The Meat of the Matter

As someone who likes to cook, I like having a well-stocked pantry.  One of the features of my dream home is a walk-in pantry.  It was missing from the home we live in now.  Since I'd never had one, it didn't make my list of "absolutely necessary" items for a new home, but that didn't change the fact that I wanted one.  When we remodeled the kitchen of our home, I tried and tried and tried to envision a way to have one, but I couldn't figure it out without changing something I didn't want to change.  Later on, I got this idea to turn a small room about ten paces from the kitchen into a walk-in pantry, and voila!  The pantry was born.

[Abrupt segue.]  I like shopping the bargain meats at the grocery store.  You know . . . where meats that have turned dark from the fluorescent lighting retire to.  There's nothing wrong with the meat.  In fact, beef is aged before it ever hits the meat counter.  I'm not bothered by the dark color, and once it's cooked, no one would know the difference.  I believe it's actually more tender than the other stuff.  (And yes, I eat red meat about once per week.  Please don't tell me the health hazards.)

If a walk-in pantry was desirable, a refrigerated one was a bonus.  When we moved in here, we came with our previous refrigerator.  There was already one in the house, and we moved it out into the garage to be a refrigerated pantry/freezer combination.  So with my garage freezer, I happily shopped the bargain meats and stocked up on steaks, pot roasts, prime rib roasts, and whatever else I could find there.  Gradually, the freezer filled with meat so that we'd have plenty to eat when the big one came.  (I'm not exactly sure what might constitute the "big one" when we live high on a hill in Oregon.  Maybe a meteor strike?  Volcano blast?)

One day I came home with a new batch of pot roasts from the bargain meat counter and opened the door of the freezer to load them in.  Oh.  My.  Gosh!  I was greeted by the most horrible stench and the biggest bloody mess.  At some point in time--who knows when--the freezer had stopped working.  Everything was thawed and rotting.  It took me a full day to clean up the mess.  I felt less bad about the mess than I did about the money I had invested in all that meat.  There were two prime ribs among all the dead meat.  It was at least several hundred dollars worth.  I was sick about it.  That was a couple of years ago.

Fast forward to this week.  When we remodeled the kitchen, we put our old refrigerator in the garage and replaced it with a shiny stainless steel one.  (I love the look of stainless steel, even if I hate keeping the fingerprints off of it.)  Since then, I've gone happily about my way restocking the freezer in the garage with bargain meats.  A few days ago, I came home with a couple more pot roasts (my favorite winter meal) and discovered--to my horror--that the freezer door was open about an inch.  Who knows how long it had been that way?  And, yes, I found the same bloody, stinky mess I'd found in my previous thawed meat adventure.  And, yes, I'm equally sick about it.  Fortunately, the freezer seems unharmed even though I'm sure it's been running continuously for days . . . at least.

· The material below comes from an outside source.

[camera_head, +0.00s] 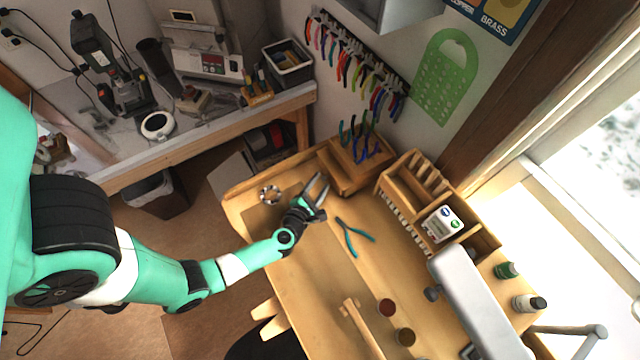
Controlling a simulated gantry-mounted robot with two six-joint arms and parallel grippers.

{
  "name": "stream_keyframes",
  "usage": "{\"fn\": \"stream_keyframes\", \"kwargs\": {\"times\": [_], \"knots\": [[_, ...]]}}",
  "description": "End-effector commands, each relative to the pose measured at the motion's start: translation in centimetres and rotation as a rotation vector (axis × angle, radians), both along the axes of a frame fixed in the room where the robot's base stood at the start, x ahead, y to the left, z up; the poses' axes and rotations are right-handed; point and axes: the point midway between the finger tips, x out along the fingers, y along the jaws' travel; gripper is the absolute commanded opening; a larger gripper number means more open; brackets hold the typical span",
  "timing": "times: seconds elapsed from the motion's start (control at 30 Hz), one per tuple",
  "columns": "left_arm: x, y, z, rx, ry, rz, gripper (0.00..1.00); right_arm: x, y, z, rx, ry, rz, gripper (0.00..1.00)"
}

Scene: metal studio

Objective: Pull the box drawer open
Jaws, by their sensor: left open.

I've been bugging Mike for a real freezer with more space than the one in the refrigerator/freezer combo.  He pointed out the other day that it probably doesn't make economic sense to stock that much meat.  Having lost enough meat in these two episodes to pay for two freezers, I'm thinking that this might be one of those rare occasions when I actually agree with him.

4 comments from clever and witty friends:

Kate said...

Definitely not fun!

Lynda Halliger-Otvos said...

Oh man, what a wreck of a good day !~! Yeah, stocking up too far ahead looks to be problematic.

Anonymous said...

Barbara, I certainly sympathize with you. In the winter when the electricity goes off, we pack the freezer full of snow. Once when it was off for several days, the freezer didn't come back on when the electricity did. We didn't notice right away. We didn't have a bloody mess like you, but had to discard a bunch of meat that had thawed. We replaced the chest with an upright, which is easier to keep organized. How about checking on the freezer once a day? That's not too much trouble. Sharon on a hilltop southwest of Eugene. (I'm going to post this anonymously because every time I try to log in with my Google account, it tries to make me sign up for a blogger account.)

free indeed said...

That is really too bad....it is so nice to have something for dinner at anytime by simply thawing it out. We raise a few beef, and I always have meat on hand. A small chest freezer isn't too bad cost wise and no 'oops' the door is open episodes.